A prevalere fu certamente anche la Realpolitik, ricorda infine Stafford, in un momento in cui il tradizionale nemico sovietico era divenuto un alleato  prezioso contro i tedeschi. “Mantenere l’alleanza anglo-sovietica era un imperativo assoluto per i britannici nella campagna contro Hitler, e il supporto di Stalin a Tito era saldo in quel momento (…). Continuare a sostenere Mihajlovic poteva essere come gettare polvere negli occhi a Stalin”. Stafford cita infine le parole di uno dei due inviati, Fitzroy Mclean, che nel 1987 ha spiegato “come andarono le cose” nel corso di un evento organizzato dal Churchill Centre.

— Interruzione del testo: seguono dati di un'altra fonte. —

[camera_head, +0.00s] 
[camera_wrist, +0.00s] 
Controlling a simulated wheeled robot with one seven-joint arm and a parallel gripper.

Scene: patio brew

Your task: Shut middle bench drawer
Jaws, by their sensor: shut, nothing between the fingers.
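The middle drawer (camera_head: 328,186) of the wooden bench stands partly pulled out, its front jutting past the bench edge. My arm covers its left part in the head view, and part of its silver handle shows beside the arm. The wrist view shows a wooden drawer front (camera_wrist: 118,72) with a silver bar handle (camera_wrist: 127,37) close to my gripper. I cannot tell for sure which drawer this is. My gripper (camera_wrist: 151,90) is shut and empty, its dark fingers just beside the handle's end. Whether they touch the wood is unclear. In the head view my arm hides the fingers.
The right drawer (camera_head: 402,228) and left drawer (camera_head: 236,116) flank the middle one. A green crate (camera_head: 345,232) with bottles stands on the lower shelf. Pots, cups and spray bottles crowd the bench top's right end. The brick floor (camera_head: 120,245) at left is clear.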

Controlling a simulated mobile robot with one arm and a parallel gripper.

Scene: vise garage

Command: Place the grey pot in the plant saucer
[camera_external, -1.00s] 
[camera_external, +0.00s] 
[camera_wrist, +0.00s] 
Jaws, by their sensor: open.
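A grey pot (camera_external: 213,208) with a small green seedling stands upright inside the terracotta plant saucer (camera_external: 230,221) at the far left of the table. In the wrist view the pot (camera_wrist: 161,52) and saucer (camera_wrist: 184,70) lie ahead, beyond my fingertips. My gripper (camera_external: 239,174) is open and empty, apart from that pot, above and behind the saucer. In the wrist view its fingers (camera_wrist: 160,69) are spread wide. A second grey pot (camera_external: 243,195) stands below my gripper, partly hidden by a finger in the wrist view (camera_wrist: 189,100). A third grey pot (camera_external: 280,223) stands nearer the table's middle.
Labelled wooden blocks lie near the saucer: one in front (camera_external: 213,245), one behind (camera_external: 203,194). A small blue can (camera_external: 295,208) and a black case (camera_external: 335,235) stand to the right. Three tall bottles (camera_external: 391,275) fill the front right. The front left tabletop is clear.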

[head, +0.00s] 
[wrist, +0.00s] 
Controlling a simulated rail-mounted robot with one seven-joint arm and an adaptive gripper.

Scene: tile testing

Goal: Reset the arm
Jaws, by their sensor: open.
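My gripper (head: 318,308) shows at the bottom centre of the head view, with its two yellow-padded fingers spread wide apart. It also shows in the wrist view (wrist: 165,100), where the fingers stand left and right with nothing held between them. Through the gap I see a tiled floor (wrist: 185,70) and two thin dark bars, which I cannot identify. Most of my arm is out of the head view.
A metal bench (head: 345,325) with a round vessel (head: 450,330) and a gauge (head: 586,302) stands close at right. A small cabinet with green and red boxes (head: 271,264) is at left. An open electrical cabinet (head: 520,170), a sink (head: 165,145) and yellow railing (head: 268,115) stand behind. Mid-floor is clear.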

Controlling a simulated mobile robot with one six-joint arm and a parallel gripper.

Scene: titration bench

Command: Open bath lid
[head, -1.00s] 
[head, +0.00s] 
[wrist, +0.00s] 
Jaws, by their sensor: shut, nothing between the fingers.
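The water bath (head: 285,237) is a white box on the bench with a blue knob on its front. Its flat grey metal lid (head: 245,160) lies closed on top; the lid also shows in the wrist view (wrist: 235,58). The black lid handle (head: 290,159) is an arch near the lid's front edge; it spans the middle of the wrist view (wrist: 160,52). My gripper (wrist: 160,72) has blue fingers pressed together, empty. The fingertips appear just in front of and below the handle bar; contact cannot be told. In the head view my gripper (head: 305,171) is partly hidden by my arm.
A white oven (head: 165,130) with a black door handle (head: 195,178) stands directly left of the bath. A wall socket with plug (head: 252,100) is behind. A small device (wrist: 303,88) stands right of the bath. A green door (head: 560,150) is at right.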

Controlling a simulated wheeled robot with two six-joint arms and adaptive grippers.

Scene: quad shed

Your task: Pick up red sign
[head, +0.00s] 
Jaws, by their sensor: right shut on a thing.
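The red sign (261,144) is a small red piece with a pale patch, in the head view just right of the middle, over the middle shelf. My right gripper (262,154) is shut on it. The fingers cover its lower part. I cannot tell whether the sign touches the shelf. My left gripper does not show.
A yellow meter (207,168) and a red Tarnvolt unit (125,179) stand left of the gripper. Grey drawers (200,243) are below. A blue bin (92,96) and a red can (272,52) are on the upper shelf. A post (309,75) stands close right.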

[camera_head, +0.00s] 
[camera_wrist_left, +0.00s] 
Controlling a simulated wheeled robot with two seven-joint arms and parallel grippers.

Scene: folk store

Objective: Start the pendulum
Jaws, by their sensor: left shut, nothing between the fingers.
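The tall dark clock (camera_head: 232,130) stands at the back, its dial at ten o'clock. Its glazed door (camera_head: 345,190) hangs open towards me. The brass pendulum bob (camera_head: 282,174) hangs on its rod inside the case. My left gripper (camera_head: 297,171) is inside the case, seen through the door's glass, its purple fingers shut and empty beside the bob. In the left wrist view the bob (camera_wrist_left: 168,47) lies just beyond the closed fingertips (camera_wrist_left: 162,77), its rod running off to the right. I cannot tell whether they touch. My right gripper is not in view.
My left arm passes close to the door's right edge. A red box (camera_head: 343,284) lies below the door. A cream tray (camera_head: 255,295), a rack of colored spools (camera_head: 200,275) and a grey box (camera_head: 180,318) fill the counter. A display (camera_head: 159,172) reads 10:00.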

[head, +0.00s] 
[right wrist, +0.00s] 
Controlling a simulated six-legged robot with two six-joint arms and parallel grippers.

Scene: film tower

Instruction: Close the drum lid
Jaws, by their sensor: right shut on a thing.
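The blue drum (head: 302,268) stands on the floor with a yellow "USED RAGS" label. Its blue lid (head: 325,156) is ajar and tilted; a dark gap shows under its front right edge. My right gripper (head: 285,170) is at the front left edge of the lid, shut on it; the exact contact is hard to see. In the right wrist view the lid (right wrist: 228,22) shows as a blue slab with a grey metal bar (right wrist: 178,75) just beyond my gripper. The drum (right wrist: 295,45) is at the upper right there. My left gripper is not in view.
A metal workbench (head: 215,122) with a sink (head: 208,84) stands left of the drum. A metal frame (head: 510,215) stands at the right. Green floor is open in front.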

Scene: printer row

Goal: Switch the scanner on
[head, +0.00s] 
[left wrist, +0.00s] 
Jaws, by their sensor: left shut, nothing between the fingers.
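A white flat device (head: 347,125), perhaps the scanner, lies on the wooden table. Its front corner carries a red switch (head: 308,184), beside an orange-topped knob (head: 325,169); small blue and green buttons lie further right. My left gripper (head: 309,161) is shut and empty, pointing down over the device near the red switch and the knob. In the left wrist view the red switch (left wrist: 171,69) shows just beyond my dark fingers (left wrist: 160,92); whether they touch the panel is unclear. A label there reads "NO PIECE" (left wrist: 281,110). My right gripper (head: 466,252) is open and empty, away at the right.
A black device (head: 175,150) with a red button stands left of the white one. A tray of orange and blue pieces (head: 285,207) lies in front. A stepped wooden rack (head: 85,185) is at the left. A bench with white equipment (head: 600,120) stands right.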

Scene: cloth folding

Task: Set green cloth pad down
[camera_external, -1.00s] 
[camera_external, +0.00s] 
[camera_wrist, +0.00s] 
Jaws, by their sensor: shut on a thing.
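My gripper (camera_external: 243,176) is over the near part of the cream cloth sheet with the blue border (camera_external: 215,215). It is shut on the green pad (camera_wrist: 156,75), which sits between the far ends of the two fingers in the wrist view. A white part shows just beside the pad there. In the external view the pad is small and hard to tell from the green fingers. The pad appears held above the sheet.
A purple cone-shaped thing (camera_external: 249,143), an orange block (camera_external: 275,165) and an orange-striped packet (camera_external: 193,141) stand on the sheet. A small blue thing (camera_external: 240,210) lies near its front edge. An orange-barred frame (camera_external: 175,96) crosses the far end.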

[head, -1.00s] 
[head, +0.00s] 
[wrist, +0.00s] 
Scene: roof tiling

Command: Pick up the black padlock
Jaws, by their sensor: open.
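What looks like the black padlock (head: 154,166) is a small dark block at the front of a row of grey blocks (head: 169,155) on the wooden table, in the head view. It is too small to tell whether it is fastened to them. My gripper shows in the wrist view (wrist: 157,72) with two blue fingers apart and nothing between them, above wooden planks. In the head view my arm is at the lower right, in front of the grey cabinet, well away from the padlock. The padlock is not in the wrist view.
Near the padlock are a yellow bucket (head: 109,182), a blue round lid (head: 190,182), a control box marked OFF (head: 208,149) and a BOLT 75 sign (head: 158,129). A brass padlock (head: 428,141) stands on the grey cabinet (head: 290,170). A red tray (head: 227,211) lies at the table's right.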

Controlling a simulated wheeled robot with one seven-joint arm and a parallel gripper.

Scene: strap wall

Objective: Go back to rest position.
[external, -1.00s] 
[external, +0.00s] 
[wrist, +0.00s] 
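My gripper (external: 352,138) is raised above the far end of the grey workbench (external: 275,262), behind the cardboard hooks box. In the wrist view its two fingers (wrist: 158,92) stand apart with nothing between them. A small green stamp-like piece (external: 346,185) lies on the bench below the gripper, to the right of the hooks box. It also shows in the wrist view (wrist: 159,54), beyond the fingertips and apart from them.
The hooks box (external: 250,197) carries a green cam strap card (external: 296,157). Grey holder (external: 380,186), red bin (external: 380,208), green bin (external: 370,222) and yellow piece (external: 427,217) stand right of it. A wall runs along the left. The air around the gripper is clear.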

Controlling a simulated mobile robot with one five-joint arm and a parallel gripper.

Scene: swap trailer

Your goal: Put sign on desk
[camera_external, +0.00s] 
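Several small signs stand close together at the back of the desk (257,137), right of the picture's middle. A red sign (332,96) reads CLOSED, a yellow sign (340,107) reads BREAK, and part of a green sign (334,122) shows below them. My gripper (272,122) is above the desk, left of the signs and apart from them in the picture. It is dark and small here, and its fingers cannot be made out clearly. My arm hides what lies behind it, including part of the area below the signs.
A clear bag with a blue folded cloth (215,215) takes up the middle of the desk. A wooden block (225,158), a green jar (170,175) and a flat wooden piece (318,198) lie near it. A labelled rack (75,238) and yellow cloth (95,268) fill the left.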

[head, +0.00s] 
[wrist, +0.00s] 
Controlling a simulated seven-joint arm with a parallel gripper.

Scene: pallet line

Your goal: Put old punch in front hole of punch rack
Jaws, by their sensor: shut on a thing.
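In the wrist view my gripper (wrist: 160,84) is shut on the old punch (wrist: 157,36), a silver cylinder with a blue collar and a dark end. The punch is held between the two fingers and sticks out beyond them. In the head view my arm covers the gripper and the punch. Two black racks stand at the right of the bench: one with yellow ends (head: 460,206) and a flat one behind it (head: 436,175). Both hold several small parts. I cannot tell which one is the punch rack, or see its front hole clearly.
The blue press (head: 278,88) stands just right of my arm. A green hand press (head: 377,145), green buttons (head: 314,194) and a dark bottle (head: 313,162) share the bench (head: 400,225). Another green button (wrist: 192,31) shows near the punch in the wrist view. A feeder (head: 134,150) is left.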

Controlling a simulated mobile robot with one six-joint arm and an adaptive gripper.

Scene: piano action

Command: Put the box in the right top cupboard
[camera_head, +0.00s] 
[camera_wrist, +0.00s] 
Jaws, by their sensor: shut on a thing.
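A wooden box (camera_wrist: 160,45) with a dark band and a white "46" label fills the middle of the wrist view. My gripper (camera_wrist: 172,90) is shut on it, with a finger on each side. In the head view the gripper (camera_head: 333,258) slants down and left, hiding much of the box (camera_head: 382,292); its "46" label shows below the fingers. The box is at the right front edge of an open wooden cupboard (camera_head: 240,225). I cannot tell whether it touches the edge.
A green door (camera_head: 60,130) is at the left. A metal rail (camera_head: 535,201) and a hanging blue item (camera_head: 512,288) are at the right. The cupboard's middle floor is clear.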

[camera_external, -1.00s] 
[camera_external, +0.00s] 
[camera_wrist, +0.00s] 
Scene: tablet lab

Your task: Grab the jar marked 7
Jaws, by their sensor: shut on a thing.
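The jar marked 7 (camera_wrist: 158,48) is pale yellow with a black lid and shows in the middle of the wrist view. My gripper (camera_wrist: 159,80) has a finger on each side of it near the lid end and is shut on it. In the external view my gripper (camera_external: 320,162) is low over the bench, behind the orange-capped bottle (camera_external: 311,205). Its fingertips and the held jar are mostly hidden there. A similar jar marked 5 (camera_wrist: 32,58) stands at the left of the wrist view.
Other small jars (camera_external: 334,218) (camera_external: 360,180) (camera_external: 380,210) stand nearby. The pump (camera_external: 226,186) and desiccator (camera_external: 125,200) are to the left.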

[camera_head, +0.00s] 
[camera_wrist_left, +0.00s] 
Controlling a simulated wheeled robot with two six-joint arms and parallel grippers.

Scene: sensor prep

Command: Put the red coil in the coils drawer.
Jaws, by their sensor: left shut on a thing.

“Nel 1942 il primo ministro cominciava ad avere dei dubbi sulla giustezza della politica britannica in Jugoslavia. Fino a quel momento avevamo appoggiato i cetnici di Mihajlovic. Ora, per segnali intercettati dal nemico di cui io naturalmente non ero a conoscenza, sembrava che i partigiani di Tito potessero essere una scommessa migliore. Mi volle sul campo come brigadiere, a capo di una missione militare britannica che andasse dai partigiani, nonché come suo rappresentante personale per capire, come disse lui in maniera piuttosto brutale, ‘chi sta ammazzando più tedeschi, e come possiamo aiutarli ad ammazzarne ancora di più’. (…)Trovai che Tito era un uomo rude, attento, perspicace, sulla cinquantina, a capo del più abile movimento di resistenza che chiunque al di fuori della Jugoslavia potesse mai immaginare (…). Non fece mistero sul fatto di essere comunista, ma per essere un comunista (e io avevo vissuto tre anni a Mosca, quindi sapevo tutto di loro) dimostrava una sorprendente indipendenza mentale, e soprattutto un intenso orgoglio nazionale che non coincideva per nulla con la mia idea di agente russo”. Il risultato dell’indagine su riportato da Mclean a Churchill via radio. “in base ai miei rapporti fu deciso di dare supporto a Tito e ai partigiani. Ritenevo fosse giusto a quel punto ricordargli che i partigiani avevano una guida comunista. ‘Intende forse stabilirsi in Jugoslavia dopo la guerra?’, mi chiese, e io risposi di no. ‘Nemmeno io, e date queste premesse, non ritiene che sia meglio lasciare che gli jugoslavi se la sbrighino da soli con la loro propria forma di governo?’”. Il resto è storia nota.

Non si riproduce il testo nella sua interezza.